Gravitationswellen mit tieferen Frequenzen zwischen einem Zehntausendstel und einem Hertz lassen sich nur im All messen, weil ein entsprechend grosses Interferometer nur dort aufgebaut werden kann. Dazu werden drei Satelliten in je einer Million Kilometer Distanz zueinander stationiert.

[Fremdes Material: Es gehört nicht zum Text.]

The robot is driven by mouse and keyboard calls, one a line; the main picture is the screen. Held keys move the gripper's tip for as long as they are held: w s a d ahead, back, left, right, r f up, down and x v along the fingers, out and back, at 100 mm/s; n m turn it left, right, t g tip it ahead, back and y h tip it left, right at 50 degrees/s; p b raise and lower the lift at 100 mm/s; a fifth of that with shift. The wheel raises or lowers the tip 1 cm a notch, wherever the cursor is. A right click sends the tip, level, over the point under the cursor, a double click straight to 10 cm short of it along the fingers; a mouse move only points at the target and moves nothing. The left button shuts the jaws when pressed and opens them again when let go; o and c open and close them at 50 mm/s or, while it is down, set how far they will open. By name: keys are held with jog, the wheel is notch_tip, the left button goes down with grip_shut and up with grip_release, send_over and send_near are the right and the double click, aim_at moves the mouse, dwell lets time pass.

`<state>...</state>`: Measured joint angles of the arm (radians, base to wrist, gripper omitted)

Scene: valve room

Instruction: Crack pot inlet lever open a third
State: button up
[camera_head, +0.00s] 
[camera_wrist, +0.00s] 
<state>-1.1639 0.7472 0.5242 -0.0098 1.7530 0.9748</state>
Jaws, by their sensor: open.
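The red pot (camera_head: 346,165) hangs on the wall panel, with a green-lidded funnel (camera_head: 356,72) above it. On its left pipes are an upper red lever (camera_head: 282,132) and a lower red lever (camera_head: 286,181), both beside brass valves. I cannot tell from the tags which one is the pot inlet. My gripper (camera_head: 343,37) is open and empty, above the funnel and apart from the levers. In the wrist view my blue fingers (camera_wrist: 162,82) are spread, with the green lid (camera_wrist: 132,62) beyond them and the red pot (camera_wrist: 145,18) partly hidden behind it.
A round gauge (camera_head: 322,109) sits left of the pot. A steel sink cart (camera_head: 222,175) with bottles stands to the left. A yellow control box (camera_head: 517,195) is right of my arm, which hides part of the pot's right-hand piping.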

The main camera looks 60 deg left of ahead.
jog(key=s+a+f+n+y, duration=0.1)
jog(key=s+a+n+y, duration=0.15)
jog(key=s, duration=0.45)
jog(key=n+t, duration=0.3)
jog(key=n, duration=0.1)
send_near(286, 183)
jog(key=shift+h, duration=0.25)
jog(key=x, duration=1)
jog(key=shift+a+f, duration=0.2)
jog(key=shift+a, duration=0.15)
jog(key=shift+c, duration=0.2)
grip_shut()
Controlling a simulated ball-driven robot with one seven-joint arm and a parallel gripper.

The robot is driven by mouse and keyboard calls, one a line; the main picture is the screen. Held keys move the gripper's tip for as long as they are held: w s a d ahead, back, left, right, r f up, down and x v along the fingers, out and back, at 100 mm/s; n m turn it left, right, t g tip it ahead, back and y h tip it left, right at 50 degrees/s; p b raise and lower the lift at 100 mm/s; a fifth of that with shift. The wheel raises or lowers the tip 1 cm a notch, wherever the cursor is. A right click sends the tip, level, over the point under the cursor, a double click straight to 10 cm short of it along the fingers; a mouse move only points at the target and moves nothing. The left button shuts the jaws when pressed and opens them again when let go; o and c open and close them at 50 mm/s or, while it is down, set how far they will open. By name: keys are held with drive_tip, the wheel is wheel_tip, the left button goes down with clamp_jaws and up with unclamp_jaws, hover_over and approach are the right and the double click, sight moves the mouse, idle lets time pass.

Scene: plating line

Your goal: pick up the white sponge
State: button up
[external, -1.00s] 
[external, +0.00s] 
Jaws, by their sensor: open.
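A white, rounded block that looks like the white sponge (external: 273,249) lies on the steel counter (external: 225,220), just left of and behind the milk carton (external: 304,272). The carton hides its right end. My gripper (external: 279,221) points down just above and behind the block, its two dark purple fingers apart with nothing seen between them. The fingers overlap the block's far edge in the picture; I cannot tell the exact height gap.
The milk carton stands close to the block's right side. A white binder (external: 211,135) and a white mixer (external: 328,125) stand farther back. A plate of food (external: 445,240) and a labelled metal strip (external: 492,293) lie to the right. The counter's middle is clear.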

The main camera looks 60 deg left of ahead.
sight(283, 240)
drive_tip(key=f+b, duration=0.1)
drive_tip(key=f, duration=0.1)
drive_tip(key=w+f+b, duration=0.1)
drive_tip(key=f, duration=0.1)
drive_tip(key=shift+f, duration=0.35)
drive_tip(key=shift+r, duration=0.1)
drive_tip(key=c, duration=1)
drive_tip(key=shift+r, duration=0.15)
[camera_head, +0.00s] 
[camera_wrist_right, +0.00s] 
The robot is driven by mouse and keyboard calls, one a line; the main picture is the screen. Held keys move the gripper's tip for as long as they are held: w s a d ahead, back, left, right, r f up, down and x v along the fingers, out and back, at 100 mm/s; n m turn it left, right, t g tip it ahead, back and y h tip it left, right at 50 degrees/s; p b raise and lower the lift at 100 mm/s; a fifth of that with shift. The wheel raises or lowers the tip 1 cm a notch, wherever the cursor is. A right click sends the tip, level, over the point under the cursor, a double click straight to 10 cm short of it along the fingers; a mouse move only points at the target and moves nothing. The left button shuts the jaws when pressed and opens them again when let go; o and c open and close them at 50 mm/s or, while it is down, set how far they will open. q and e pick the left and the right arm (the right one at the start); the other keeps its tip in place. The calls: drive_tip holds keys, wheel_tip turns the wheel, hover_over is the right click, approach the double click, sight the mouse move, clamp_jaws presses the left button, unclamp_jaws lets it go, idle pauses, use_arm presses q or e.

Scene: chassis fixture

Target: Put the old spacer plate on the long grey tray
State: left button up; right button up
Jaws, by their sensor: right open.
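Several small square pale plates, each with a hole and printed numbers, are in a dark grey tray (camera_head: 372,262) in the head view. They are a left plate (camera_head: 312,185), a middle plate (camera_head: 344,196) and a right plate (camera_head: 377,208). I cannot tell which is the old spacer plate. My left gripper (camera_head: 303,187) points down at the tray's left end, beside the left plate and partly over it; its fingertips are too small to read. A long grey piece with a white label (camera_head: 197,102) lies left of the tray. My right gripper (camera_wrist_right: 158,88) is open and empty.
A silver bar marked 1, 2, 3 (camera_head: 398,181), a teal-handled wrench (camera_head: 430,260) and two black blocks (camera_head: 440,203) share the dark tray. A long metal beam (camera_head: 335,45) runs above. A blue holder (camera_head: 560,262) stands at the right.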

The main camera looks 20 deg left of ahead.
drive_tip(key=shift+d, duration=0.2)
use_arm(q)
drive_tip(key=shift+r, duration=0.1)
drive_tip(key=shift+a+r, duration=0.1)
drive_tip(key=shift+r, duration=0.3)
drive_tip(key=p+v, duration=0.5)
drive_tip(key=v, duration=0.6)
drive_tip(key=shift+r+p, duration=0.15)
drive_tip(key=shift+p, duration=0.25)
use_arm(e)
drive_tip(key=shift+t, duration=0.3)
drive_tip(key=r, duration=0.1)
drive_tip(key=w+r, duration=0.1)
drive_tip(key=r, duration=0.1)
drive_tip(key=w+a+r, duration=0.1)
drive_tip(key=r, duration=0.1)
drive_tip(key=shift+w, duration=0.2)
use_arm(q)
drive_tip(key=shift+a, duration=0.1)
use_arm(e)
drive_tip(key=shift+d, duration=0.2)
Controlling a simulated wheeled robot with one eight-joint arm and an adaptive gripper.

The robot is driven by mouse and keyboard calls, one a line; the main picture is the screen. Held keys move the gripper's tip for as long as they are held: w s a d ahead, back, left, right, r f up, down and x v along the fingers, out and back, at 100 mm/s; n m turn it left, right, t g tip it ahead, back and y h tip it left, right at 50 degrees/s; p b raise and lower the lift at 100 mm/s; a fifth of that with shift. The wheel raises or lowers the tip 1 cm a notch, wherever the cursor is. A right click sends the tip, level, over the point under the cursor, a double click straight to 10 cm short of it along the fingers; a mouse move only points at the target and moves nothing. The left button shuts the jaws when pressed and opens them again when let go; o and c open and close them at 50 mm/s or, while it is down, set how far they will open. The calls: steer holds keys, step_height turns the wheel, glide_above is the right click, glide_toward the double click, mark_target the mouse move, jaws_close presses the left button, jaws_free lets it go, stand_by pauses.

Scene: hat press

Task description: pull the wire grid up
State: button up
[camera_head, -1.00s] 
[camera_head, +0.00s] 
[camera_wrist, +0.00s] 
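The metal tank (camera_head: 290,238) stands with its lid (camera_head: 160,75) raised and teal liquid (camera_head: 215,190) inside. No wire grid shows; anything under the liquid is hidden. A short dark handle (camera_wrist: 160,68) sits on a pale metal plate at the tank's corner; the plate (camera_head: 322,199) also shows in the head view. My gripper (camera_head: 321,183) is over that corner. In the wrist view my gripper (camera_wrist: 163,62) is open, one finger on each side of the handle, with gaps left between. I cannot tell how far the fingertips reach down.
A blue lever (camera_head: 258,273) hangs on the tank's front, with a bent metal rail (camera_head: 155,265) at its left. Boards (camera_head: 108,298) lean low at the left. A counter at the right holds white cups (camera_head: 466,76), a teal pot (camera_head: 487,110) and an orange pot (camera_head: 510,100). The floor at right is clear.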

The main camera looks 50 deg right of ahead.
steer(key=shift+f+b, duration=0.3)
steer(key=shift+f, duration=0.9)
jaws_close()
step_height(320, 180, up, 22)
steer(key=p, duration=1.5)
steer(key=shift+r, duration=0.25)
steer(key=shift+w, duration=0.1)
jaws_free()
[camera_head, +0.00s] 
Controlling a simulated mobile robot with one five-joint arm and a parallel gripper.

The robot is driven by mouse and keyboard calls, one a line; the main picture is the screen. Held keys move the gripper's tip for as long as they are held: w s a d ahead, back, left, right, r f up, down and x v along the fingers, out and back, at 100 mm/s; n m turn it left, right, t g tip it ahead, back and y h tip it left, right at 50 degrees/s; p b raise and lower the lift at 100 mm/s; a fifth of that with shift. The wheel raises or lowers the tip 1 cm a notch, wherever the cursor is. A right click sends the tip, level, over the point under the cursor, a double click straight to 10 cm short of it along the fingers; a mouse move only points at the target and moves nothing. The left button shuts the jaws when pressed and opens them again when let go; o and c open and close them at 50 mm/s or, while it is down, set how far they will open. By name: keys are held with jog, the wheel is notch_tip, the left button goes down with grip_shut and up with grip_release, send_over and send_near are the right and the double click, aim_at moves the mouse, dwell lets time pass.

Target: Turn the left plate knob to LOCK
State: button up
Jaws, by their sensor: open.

Mit den zwischen ihnen gespiegelten Laserstrahlen können kleinste Veränderungen des Raum-Zeit-Kontinuums gemessen werden, die kosmische Grossereignisse mit ihren Gravitationswellen hervorrufen.
LISA Pathfinder ist der Wegbereiter für diese Forschungsvorhaben, die mit eLISA in rund fünfzehn Jahren realisiert werden sollen. Im Fokus der Forschung sind unter anderem die supermassiven schwarzen Löcher im Zentrum von Galaxien, die Massen von mehreren Millionen Sonnenmassen aufweisen. Mit LIGO wurde die Verschmelzung vergleichsweise kleiner schwarzer Löcher mit rund 30 Sonnenmassen registriert.
Bis es soweit ist, werden noch einige Jahre vergehen. In den kommenden Monaten testen die Forschenden LISA Pathfinder weiter aus – unter anderem prüfen sie seine Robustheit. Auch an der Präzision wird weiter gearbeitet, obwohl diese bereits extrem gut ist. So bestehen zum Beispiel trotz Vakuum in der Kammer noch vereinzelte Gasmoleküle, die auf die Testmassen wirken. Dieser Effekt dürfte sich in den kommenden Monate aufgrund der Entgasung weiter abschwächen.
Vom 5. bis 9. September treffen sich die Forschenden zum grossen LISA Symposium, organisiert von der Universität Zürich und der ETH Zürich auf dem Campus Irchel der UZH.